→ Exercise directions
Look through the data and write out every line with the word "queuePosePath" in it.

Start Entries

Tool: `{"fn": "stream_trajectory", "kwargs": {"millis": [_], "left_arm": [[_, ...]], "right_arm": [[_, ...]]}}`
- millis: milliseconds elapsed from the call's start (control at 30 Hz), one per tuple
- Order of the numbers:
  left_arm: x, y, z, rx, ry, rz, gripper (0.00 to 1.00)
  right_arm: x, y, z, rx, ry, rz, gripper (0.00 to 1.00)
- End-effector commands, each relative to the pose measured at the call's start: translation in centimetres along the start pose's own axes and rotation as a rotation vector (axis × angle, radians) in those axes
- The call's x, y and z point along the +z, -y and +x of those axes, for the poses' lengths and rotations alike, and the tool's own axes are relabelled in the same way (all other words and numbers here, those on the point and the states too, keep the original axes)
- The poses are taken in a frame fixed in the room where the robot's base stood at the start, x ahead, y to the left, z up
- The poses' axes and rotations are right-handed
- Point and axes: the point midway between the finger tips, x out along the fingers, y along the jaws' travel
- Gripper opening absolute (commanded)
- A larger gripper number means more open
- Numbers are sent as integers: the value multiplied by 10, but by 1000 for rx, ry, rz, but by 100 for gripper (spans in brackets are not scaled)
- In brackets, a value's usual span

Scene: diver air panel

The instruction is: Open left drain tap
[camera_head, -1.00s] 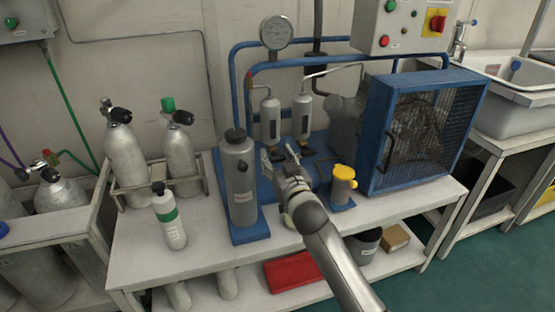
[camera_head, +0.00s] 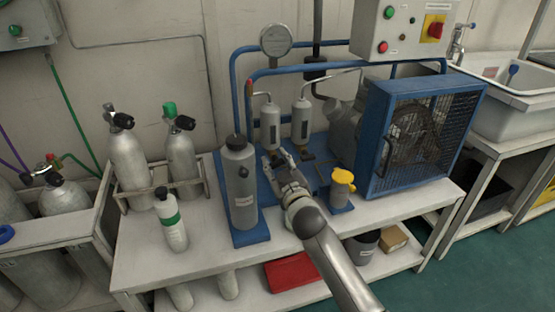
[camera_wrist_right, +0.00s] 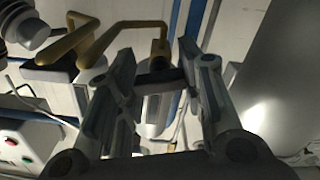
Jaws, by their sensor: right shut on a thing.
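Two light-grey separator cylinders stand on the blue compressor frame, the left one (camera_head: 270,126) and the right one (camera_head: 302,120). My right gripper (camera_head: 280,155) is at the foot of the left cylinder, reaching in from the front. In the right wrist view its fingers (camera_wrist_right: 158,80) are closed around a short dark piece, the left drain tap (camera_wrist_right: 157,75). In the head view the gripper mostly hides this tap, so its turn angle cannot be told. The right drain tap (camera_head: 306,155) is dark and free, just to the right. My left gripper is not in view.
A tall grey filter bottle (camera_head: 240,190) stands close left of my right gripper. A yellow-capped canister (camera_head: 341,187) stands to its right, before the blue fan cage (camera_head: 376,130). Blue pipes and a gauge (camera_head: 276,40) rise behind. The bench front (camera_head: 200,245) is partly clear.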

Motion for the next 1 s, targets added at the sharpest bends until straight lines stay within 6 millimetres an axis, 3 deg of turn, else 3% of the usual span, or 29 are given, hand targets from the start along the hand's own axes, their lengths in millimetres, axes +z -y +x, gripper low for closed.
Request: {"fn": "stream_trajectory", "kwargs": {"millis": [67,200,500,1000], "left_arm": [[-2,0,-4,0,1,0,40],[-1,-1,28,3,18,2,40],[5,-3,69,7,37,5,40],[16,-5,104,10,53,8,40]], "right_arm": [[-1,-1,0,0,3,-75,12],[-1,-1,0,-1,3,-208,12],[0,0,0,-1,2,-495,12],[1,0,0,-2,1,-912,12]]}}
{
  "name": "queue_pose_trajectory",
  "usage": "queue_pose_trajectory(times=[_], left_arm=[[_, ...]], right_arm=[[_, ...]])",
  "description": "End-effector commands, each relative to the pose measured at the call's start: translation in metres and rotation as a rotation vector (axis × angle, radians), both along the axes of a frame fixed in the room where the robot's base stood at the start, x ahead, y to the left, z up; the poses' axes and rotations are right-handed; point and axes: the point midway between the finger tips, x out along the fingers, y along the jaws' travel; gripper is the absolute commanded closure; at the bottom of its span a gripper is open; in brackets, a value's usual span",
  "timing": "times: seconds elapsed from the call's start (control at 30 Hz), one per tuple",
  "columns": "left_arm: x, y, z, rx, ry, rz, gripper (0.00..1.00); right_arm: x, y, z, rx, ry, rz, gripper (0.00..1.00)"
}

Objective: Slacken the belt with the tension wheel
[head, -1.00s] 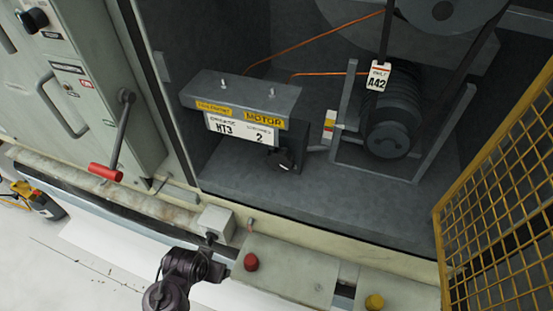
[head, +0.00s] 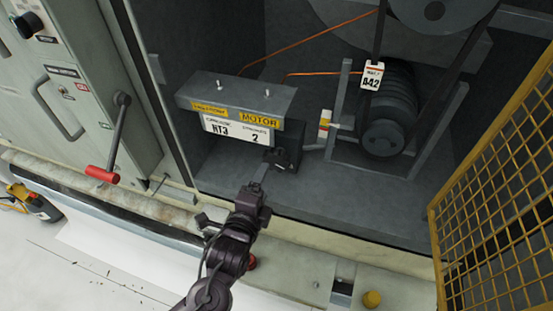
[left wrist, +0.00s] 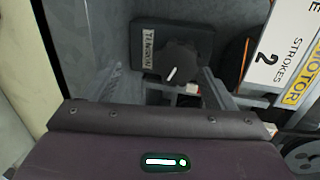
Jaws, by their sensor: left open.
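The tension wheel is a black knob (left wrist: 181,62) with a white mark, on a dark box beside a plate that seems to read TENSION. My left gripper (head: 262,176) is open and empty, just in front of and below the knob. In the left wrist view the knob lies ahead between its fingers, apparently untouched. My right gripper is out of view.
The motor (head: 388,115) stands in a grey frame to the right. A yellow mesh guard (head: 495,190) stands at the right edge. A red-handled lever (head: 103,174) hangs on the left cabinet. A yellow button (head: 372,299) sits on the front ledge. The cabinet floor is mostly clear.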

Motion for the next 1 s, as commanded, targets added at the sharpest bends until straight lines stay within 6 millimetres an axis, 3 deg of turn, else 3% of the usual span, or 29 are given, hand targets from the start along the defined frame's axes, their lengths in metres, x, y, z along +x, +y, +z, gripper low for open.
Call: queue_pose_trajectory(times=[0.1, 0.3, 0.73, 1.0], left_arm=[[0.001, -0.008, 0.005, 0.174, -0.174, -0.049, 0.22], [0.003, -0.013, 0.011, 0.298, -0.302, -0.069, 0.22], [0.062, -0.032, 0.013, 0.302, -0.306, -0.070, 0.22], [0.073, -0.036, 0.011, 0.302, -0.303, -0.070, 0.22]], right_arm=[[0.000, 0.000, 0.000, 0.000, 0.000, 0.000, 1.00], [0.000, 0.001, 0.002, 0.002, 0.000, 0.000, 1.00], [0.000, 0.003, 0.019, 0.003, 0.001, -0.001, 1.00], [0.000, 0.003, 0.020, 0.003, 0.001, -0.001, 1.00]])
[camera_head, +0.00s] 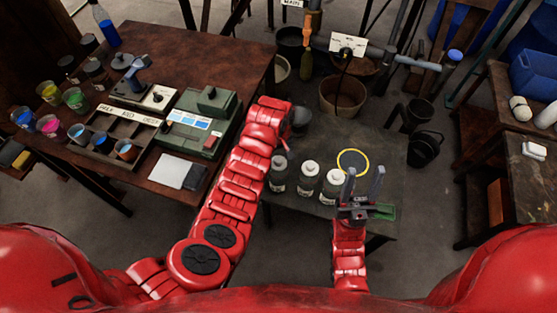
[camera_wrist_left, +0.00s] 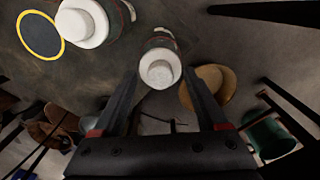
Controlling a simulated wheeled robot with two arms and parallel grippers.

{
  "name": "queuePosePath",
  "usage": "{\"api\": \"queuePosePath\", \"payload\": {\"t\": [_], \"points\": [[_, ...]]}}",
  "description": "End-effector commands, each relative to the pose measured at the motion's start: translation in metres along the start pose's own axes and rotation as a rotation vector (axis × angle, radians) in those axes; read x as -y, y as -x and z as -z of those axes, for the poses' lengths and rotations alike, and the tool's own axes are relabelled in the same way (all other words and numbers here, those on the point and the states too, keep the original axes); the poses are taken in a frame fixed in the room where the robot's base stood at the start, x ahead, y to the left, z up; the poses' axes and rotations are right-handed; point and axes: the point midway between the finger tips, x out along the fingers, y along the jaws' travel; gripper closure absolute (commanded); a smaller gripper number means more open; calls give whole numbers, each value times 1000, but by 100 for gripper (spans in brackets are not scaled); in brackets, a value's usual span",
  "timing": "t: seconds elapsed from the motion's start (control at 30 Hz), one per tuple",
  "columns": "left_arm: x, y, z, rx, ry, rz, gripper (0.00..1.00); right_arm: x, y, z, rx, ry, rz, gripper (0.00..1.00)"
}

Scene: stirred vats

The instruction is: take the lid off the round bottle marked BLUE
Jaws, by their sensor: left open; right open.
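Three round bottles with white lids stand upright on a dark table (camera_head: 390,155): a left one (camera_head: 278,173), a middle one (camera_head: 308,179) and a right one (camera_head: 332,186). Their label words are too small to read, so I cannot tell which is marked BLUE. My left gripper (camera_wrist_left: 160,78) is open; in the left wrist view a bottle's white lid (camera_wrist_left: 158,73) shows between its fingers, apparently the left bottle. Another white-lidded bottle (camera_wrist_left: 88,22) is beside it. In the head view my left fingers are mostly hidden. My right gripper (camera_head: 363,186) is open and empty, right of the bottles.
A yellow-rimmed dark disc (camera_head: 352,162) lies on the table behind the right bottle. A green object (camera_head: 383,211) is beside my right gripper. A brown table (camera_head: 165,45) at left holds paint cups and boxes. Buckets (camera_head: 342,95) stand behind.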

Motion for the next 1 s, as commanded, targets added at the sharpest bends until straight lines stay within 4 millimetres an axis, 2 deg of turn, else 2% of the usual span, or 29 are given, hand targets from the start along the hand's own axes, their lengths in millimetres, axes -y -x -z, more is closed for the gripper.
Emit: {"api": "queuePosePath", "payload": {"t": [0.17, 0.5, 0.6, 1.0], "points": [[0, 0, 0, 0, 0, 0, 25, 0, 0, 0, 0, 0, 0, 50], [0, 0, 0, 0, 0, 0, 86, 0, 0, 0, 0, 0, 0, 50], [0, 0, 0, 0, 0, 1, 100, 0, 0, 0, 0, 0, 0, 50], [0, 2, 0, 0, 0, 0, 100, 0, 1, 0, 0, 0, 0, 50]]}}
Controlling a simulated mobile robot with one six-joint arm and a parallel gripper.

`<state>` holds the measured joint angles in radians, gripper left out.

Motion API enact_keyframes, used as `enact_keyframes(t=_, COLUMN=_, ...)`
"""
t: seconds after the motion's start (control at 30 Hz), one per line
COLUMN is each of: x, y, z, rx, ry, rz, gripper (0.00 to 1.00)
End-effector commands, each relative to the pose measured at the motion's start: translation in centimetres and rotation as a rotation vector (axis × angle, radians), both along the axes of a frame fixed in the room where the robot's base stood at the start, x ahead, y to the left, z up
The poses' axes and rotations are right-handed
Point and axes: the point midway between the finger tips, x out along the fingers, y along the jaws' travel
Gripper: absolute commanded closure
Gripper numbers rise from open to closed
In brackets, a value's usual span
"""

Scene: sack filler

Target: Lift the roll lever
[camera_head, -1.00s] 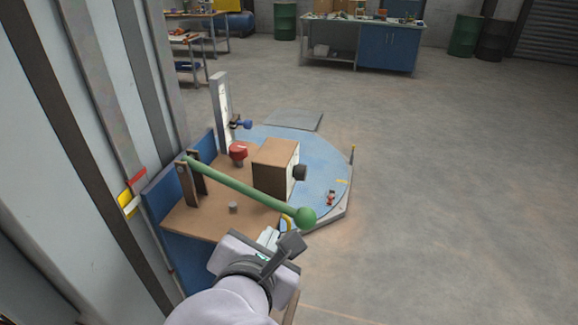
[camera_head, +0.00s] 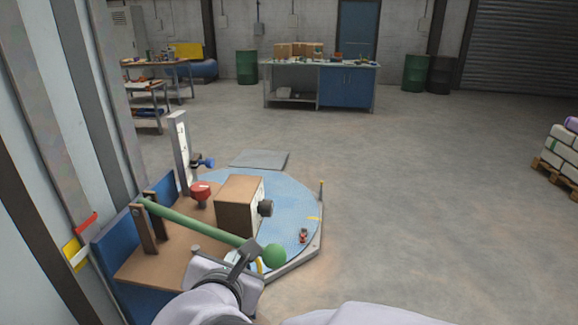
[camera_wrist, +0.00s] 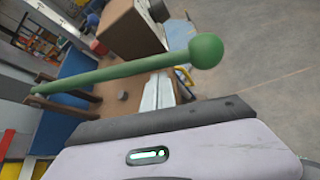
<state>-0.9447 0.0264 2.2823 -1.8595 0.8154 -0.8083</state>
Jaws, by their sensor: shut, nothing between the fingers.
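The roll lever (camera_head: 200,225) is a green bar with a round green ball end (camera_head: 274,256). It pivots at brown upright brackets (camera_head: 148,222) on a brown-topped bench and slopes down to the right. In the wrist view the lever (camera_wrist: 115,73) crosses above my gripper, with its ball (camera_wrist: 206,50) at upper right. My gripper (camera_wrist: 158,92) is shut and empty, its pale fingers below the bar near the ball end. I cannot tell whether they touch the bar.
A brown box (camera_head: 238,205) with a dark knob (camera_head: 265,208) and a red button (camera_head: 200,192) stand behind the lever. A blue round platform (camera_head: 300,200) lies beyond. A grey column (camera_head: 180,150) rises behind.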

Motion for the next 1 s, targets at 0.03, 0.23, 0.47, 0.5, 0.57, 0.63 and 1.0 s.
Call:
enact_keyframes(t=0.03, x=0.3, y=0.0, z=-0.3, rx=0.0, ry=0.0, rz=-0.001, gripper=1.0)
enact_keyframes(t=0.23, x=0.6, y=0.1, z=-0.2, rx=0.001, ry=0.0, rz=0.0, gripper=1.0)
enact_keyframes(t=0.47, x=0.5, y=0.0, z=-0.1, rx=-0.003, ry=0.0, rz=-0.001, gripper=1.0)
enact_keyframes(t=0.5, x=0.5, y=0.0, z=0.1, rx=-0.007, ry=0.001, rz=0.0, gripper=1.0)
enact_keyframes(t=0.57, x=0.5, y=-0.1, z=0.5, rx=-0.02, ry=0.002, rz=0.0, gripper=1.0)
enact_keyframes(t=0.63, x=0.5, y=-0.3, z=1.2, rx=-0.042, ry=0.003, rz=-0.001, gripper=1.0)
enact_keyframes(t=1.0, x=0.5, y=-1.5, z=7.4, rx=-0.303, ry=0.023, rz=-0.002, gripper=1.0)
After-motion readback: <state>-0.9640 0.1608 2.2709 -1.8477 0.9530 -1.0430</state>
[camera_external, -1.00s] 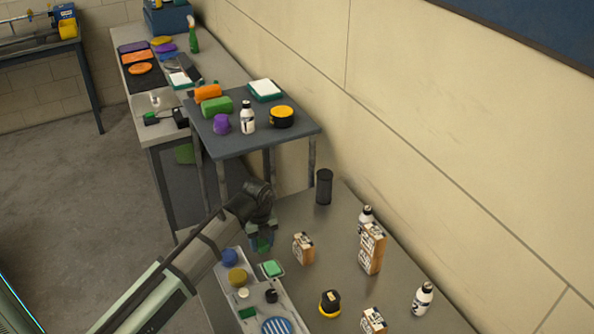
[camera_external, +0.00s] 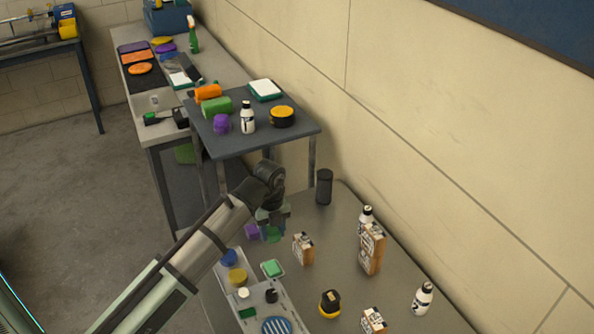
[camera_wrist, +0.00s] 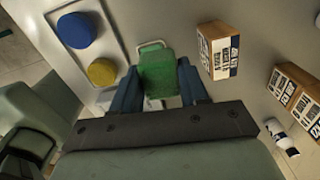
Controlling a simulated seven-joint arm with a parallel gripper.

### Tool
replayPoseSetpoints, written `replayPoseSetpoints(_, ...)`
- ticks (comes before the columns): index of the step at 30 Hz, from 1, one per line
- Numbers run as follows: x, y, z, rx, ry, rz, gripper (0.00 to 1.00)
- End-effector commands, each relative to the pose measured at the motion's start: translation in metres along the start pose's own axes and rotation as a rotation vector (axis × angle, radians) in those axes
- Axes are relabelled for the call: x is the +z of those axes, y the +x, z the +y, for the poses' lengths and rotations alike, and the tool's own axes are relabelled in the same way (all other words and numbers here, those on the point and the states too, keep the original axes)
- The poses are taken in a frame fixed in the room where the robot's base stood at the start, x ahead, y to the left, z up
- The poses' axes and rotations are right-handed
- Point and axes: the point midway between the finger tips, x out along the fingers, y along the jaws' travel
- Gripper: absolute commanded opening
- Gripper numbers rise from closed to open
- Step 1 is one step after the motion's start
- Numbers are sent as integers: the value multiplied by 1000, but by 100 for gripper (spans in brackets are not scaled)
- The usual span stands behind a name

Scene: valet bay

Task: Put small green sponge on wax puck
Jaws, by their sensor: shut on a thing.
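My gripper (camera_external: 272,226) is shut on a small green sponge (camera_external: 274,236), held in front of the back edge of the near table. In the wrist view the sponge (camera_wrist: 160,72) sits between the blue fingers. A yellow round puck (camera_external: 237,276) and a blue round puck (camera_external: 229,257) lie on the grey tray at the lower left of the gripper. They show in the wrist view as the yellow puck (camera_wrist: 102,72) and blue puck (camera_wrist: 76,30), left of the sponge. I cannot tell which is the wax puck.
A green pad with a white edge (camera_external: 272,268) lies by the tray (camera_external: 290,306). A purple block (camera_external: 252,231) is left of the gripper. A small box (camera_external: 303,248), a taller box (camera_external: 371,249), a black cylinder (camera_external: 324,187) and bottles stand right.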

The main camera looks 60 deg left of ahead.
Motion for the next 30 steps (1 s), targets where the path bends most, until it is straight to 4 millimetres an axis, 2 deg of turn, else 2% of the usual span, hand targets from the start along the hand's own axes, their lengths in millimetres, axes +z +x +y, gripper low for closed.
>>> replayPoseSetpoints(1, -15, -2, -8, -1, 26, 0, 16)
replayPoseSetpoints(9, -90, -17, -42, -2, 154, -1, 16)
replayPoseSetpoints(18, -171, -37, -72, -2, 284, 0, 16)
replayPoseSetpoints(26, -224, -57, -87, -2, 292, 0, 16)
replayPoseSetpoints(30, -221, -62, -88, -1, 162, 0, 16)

End Entries

→ Finished task
  "name": "queuePosePath",
  "usage": "{\"api\": \"queuePosePath\", \"payload\": {\"t\": [_], \"points\": [[_, ...]]}}",
Emit: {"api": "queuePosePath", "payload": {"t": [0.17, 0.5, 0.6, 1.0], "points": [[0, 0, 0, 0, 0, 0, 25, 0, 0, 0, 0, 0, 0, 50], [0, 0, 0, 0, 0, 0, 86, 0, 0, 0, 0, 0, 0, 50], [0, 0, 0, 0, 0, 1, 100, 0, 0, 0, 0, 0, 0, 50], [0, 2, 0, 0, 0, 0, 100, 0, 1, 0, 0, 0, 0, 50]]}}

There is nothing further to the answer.